◆ DO THIS: List all lines in the material below that contain "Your".

::::::::::

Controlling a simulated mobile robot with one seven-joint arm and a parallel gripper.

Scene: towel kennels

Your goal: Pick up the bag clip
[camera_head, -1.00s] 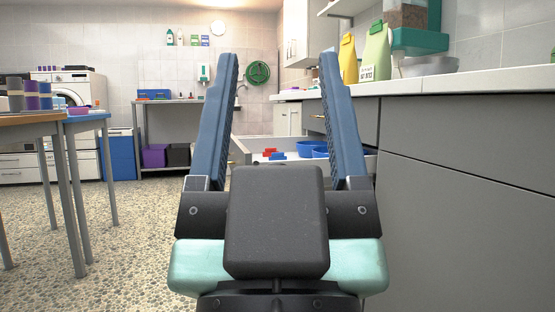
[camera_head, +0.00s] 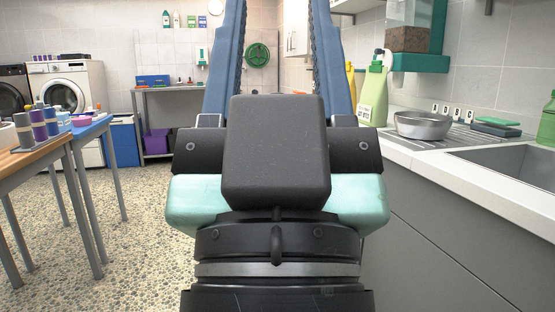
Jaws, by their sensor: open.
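I cannot make out a bag clip in the current view. My gripper (camera_head: 278,30) is in the middle of the view, pointing away from me, with its two long blue fingers wide apart and nothing between them. The finger ends run up to the top edge. My gripper's dark body hides the area low in the middle, where the open drawer showed before.
Tables with rolled towels (camera_head: 38,125) stand at left. A metal shelf table (camera_head: 180,95) is at the back.

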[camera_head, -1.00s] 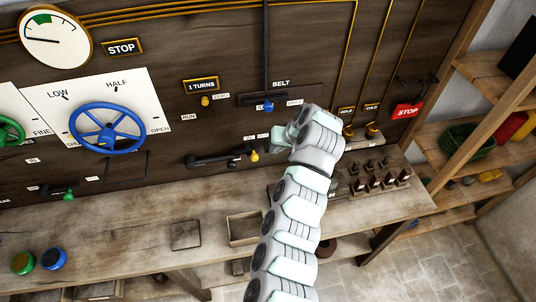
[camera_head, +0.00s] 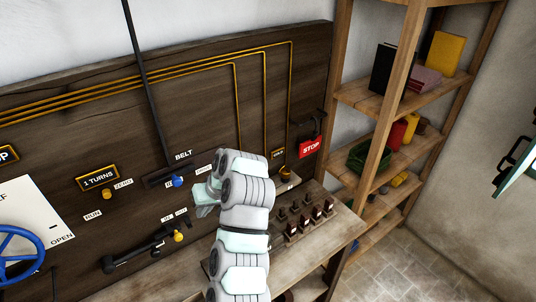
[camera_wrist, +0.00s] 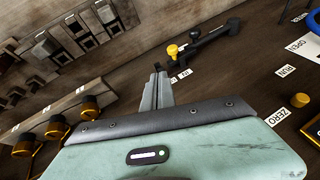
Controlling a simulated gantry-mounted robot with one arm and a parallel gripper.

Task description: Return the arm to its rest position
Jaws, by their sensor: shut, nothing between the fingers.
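My gripper (camera_wrist: 157,92) shows in the wrist view with its fingers together and nothing between them. In the head view my gripper (camera_head: 205,200) is partly hidden by my arm, in front of the panel just below the BELT label. The blue BELT knob (camera_head: 178,181) is close to its left. A black lever with a yellow knob (camera_head: 178,237) is below and left of it; in the wrist view that yellow knob (camera_wrist: 172,50) is beyond the fingertips, and I see a gap between them.
A dark wooden panel (camera_head: 60,130) stands behind my gripper. A bench with a row of dark switches (camera_head: 310,222) is at right. A red STOP sign (camera_head: 311,146) hangs on the panel's right. Wooden shelves (camera_head: 385,160) stand further right. The blue handwheel (camera_head: 18,255) is at far left.

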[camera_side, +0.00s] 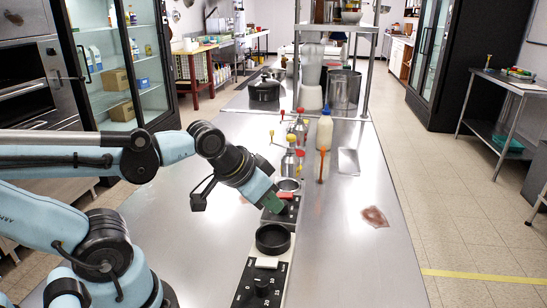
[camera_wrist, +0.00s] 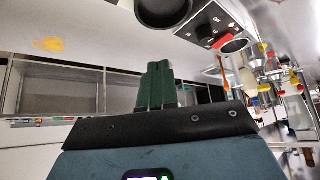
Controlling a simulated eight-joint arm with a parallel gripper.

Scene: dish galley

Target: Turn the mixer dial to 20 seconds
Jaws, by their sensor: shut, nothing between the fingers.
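Two dark-panelled units stand in line on the steel counter; I cannot tell for certain which is the mixer. The near unit (camera_side: 245,290) has a black dial (camera_side: 261,285) with white marks around it, a white block and a round black cup (camera_side: 272,238). The farther unit (camera_side: 291,213) has a red part and a metal-rimmed cup (camera_side: 289,185); in the wrist view a black knob (camera_wrist: 205,29) shows on its panel. Dial settings are too small to read. My gripper (camera_side: 274,204) is shut and empty, its green fingers (camera_wrist: 155,86) partly covering the farther unit in the side view.
A flat reddish packet (camera_side: 374,217) lies on the right. Pots (camera_side: 264,90) stand farther back. The counter's right front is clear.

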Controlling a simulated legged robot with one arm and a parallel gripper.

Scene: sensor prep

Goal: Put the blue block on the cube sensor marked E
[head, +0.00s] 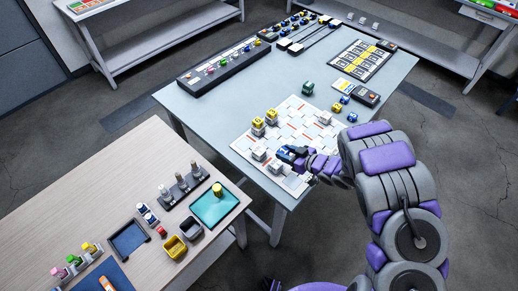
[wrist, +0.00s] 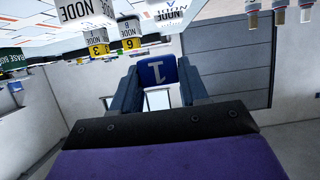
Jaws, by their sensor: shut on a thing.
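My gripper (head: 291,155) is over the near part of the white patterned board (head: 299,107) on the grey-blue table. It is shut on the blue block (wrist: 157,72), which shows a white mark like a 1 between the fingers in the wrist view. White cube sensors (head: 260,153) stand on the board close to the gripper, and another stands farther right (head: 325,118). Two sensors bear yellow blocks (head: 258,123); yellow blocks also show in the wrist view (wrist: 97,49). No letter E is readable. Whether the blue block touches a sensor is unclear.
A dark rack (head: 216,66) lies along the far left table edge. A wooden table (head: 110,165) with trays and bins is at left.

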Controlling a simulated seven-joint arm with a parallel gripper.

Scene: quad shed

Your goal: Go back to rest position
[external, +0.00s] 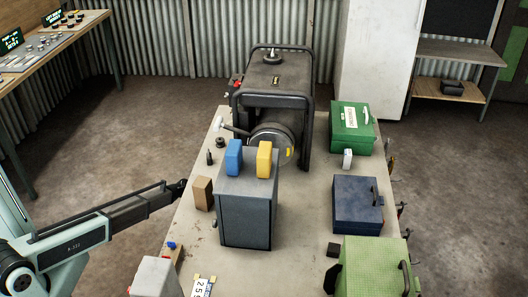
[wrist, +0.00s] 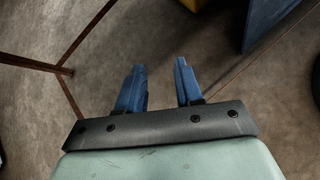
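My gripper (wrist: 160,80) shows in the wrist view with two blue fingers standing well apart. The gap between them is empty, and only bare concrete floor shows behind it. The fingers touch nothing that I can see. In the external view my pale green arm enters at the left edge, beside the workbench (external: 300,262). I cannot make out the fingers clearly there.
A grey box (external: 247,215) with a blue block (external: 234,157) and a yellow block (external: 264,159) on top stands on the bench. Behind it is a black-framed generator (external: 275,85). A green case (external: 350,128) and a dark blue box (external: 357,204) stand right. A brown frame (wrist: 66,72) shows in the wrist view.

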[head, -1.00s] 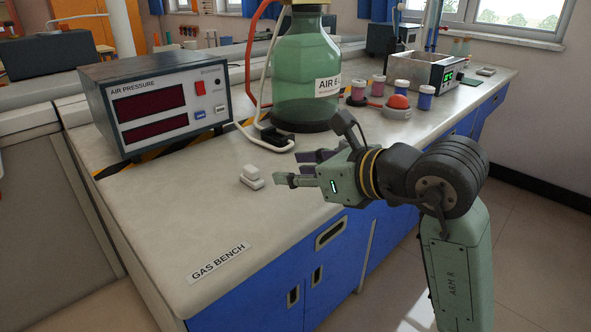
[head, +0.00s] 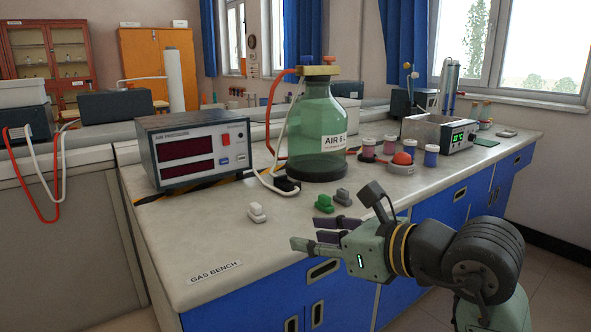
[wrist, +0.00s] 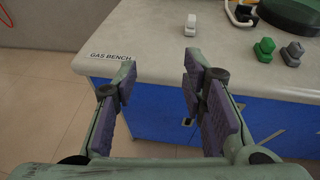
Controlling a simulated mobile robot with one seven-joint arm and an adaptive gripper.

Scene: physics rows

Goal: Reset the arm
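My gripper (head: 318,236) is held in front of the gas bench's front edge, at the lower right of the head view. In the wrist view my gripper (wrist: 158,75) has its two purple-padded fingers spread wide apart with nothing between them. Through the gap I see the blue cabinet front and the bench edge. A white stopper-like piece (head: 257,212), a green one (head: 324,203) and a grey one (head: 343,196) sit on the bench top beyond my gripper, apart from it. The same white piece (wrist: 191,26) shows past the right finger in the wrist view.
The bench's front left top is clear. Floor lies open at right.

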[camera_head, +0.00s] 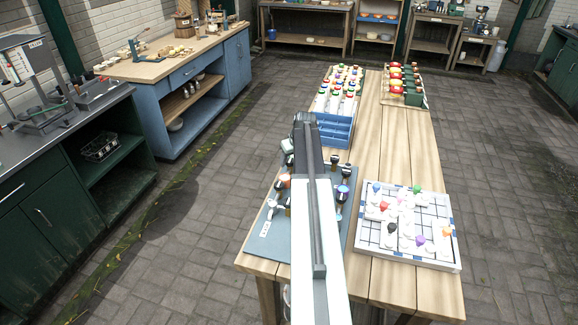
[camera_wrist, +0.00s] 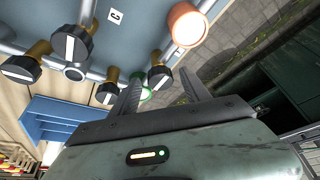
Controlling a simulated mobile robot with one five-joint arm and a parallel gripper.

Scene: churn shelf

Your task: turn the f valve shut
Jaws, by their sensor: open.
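A blue-grey valve board (camera_head: 262,245) lies on the wooden table, partly covered by my arm in the head view. It carries grey pipes and several black knobs with white stripes. In the wrist view, my gripper (camera_wrist: 160,78) is open, its two fingers pointing at the board. A black striped knob (camera_wrist: 158,77) on a brass stem shows between the fingertips; I cannot tell whether they touch it. Other striped knobs (camera_wrist: 70,45) show to the left. One label reads C (camera_wrist: 115,16); no F label is readable, so I cannot tell which valve is f.
An orange round piece (camera_wrist: 186,24) and a green ring (camera_wrist: 147,92) sit near the fingers. A blue tray (camera_head: 337,130) with bottles stands behind the board. A white grid tray (camera_head: 447,262) with coloured pieces is at right. Bare tabletop (camera_head: 375,150) runs between.

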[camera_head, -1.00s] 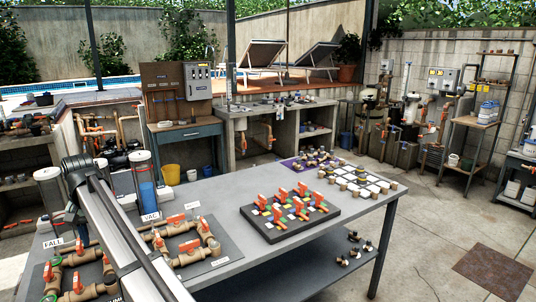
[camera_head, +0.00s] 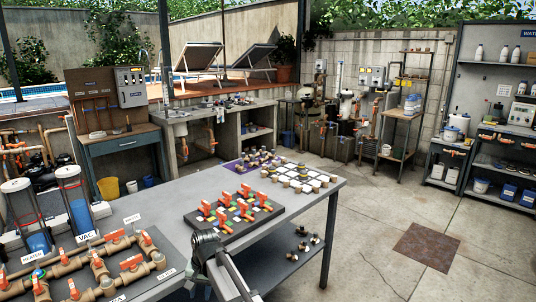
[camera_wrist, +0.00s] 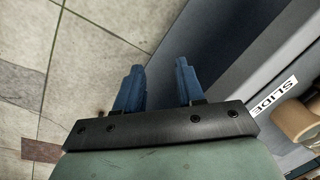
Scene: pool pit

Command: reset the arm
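My gripper (camera_wrist: 158,82) shows in the wrist view with its two blue fingers apart and nothing between them. Below it are the tiled floor and the grey edge of the table. In the head view my arm reaches in from the bottom centre, at the front edge of the grey table (camera_head: 165,212); the fingers cannot be made out there. A dark board with orange-handled valves (camera_head: 235,212) stands on the table just beyond the arm.
Brown pipework with orange valves (camera_head: 100,265) lies on the table's left, near two clear cylinders (camera_head: 78,200). A white-squared board (camera_head: 300,178) and a purple mat (camera_head: 240,165) lie at the far end. Small fittings sit on the lower shelf (camera_head: 285,245). Open floor (camera_head: 375,240) lies to the right.

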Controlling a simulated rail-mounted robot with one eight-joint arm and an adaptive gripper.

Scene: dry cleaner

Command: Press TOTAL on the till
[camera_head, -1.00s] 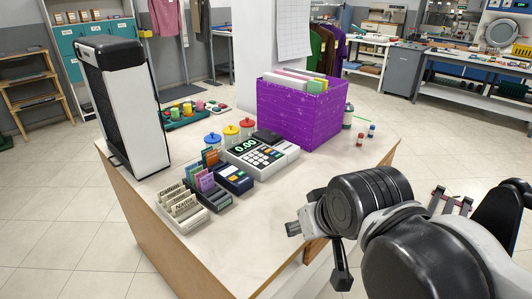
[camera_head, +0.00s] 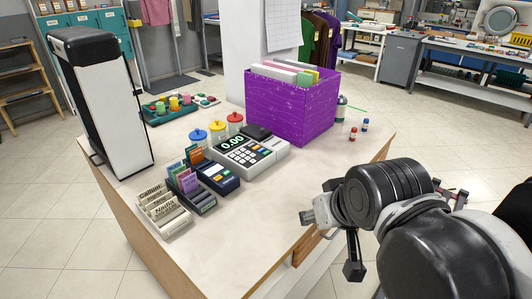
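The till (camera_head: 249,150) is a low off-white machine with a keypad and a green display reading 0.00. It stands in the middle of the counter (camera_head: 258,213). The TOTAL key's label is too small to read. My arm comes in from the lower right, with its dark wrist in front of the counter's right edge. My gripper is only partly visible near the counter's right edge, right of and nearer than the till, and clear of it. Its fingers are too hidden to show whether they are open or shut.
A purple box (camera_head: 290,112) of folders stands behind the till. A tall black-and-white unit (camera_head: 108,110) stands far left. The counter's front right is clear.

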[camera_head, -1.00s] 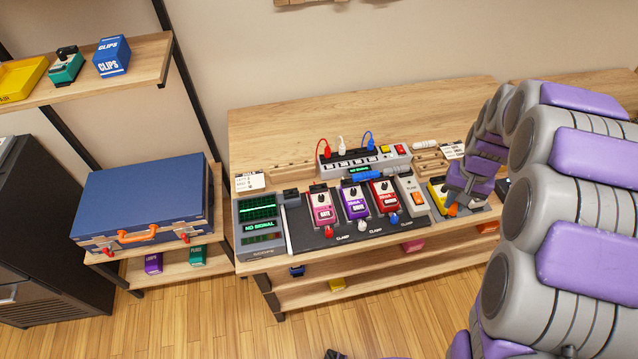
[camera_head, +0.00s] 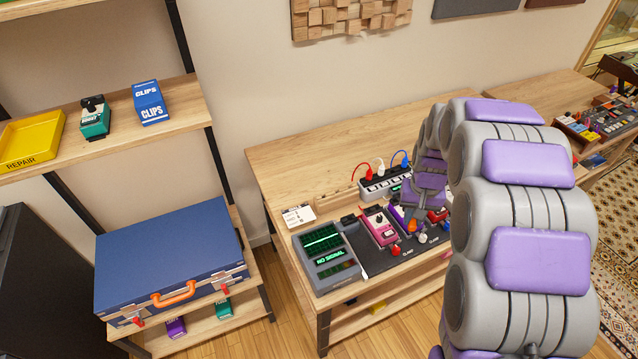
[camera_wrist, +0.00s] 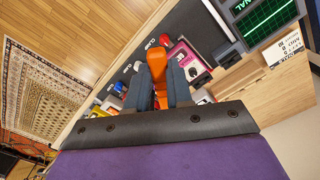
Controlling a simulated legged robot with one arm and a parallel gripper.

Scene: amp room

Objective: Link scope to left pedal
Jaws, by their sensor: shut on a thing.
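The scope (camera_head: 327,262), a grey box with a green trace and "NO SIGNAL" on its screen, stands at the left end of the bench. It also shows at the top right of the wrist view (camera_wrist: 268,18). The pink pedal (camera_head: 379,226), the leftmost pedal, sits on the dark board (camera_head: 378,262) just right of the scope. My gripper (camera_head: 413,221) is above the board, right of the pink pedal, and is shut on an orange piece (camera_wrist: 157,62). The pink pedal (camera_wrist: 187,66) shows beside the fingers in the wrist view. My arm partly hides the purple and red pedals.
A power strip (camera_head: 381,187) with red, white and blue plugs stands behind the pedals. Red and white clamps (camera_head: 396,250) stick out at the board's front. A blue case (camera_head: 172,258) sits on a low shelf at left. A card (camera_head: 298,215) stands behind the scope.

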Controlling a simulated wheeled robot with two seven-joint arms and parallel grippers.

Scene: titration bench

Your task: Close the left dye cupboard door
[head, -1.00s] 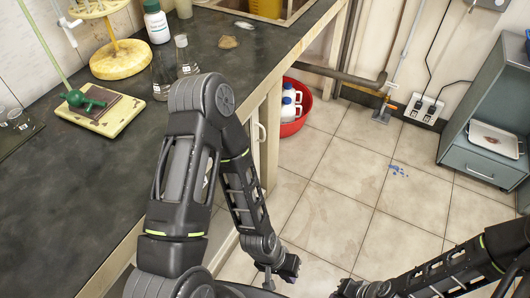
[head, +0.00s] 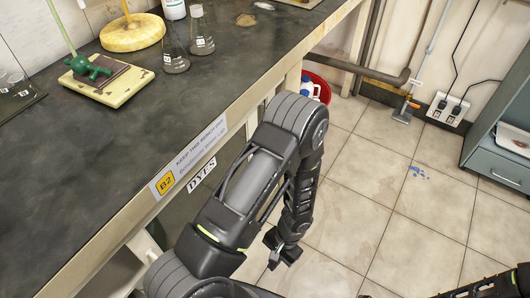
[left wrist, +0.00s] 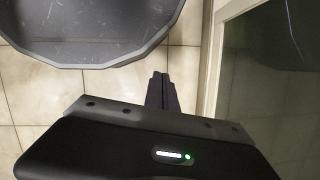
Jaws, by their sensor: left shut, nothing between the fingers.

::::::::::

◆ THE RESPONSE:
Your goal: Pick up the bag clip
Your goal: Go back to rest position
Your task: turn the f valve shut
Your task: Close the left dye cupboard door

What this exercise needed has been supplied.